Welcome to the true middle of nowhere. Technically, it’s called Refugio Amazonas. The ecolodge sits along the Madre de Dios River in a nearly 500-acre private reserve. The reserve is a buffer zone along Tambopata National Reserve, a more than 1,000-square-mile protected area in Peru’s portion of the Amazon rainforest. The borders of Bolivia and Brazil aren’t too far away.

Tambopata National Reserve was established in 1990 to protect the forests, the plants, and the animals along the Heath and Tambopata Rivers. Massive tornillo trees. Canopy pona palms. Horned rhinoceros beetles. Whistling band-tailed manakins. Hog-like, white-lipped peccaries. Barking spider monkeys. Dangerous caimans. The Ese Ejja people. Over time, nature lovers have turned their waterways into a popular canoe circuit. The lodge opened it up to those who love adventure during the day but luxury at night.

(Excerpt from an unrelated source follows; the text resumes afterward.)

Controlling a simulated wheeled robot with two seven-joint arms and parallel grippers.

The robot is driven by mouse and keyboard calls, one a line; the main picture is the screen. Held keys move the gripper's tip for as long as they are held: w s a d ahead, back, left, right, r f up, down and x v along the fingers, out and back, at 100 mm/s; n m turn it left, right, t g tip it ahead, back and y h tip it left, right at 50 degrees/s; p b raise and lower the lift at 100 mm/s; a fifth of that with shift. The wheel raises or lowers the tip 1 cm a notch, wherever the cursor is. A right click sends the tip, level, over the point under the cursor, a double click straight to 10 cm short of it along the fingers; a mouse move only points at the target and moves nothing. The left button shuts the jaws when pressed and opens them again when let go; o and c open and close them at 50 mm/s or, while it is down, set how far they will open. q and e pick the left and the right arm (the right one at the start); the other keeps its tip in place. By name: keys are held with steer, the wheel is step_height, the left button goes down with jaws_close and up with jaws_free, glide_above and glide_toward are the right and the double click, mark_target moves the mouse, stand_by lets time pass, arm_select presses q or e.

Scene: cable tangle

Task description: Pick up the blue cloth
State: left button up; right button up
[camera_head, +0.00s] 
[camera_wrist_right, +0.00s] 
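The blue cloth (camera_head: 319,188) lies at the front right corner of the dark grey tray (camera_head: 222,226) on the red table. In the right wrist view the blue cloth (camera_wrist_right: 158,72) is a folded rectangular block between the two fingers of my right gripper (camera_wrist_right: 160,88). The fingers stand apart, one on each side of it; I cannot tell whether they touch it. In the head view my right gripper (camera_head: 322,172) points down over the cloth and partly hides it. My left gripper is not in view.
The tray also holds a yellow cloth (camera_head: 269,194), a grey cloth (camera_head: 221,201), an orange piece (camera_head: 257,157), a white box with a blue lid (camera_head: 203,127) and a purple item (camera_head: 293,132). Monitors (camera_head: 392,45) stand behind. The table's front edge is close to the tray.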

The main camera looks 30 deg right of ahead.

Photo: Rainforest Expeditions

Actually, luxury might be a bit of an overstatement. Comfortable? Definitely. There’s a king bed in your suite. A hammock is casually draped across the room, too. Carapulcra (a Peruvian stew made with pork and dehydrated potatoes) is served for dinner. Chic? Absolutely. Indigenous artwork along the cane walls. A view of the rainforest’s canopy from the dining room’s second-floor loft. Artisanal crafts for sale in the boutique. Indulgent? Yup. You can learn how to fly a drone over the rainforest. Plus you have an intense jungle massage—featuring matico (a flowering plant), eucalyptus, and hot stones—scheduled for tomorrow.

Okay, maybe Refugio Amazonas is luxurious. It’s certainly not for everyone, though. Along with three cane walls, your suite has a thatched roof, tropical wood floors, and an open wall. That’s right, the room is open to the elements. You can hear the howls of monkeys echoing in the distance, see huge butterflies when you sway in your hammock, and find a goliath frog—he weighs almost seven pounds—in your shower. The dining room, the bar, and the wellness center are open air, as well. You were completely immersed in the jungle once you boarded that canoe in Infierno.

So are you ready for that pisco sour? It might help you settle in for your first night in the Amazon.